The Steel & Engineering Industries Federation of Southern Africa (Seifsa) warns that the electricity crisis is stalling investment in the steel, metal and engineering sector.

Seifsa said this emerged from a recent industry survey.

About 10% of the sector, surveyed from February 2022 for twelve months, found that 42.6% of companies had cancelled a collective R2.64bn in investment and expansion plans owing to the uncertainty presented by the electricity crisis. The investments had the potential of creating 1 620 new jobs. 

BusinessLIVE reports that above-inflation-rate increases in electricity tariffs and load-shedding have pushed the industry body to further revise its forecast of a reduction of 2.2% to 5.3% in production, for 2023.

Seifsa’s survey found that 79.2% of companies indicated they have had to install alternative electricity sources in the past 12 months, at a combined cost of R985m. 

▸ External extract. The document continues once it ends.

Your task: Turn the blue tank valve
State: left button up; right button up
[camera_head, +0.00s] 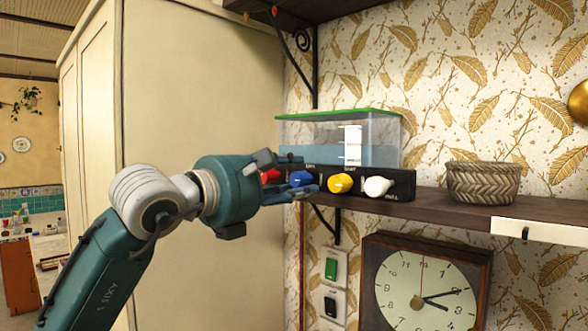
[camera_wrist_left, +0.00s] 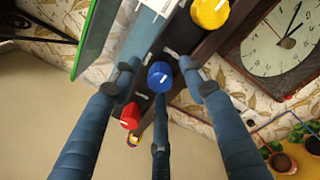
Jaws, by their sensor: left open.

A third of the sample indicated they were working short-time due to the electricity crisis. An outcome of even greater concern was that half of the companies implementing short-time had already retrenched 9,400 people.

Seifsa COO Tafadzwa Chibanguza is reported as saying: ‘The crisis has been particularly damaging on the metals and engineering sector, a sector which is the backbone of industrialisation and to which electricity, particularly baseload electricity, is fundamental to its survival.

‘The long-term implications of this energy crisis to the future prospects of the sector are devastating.’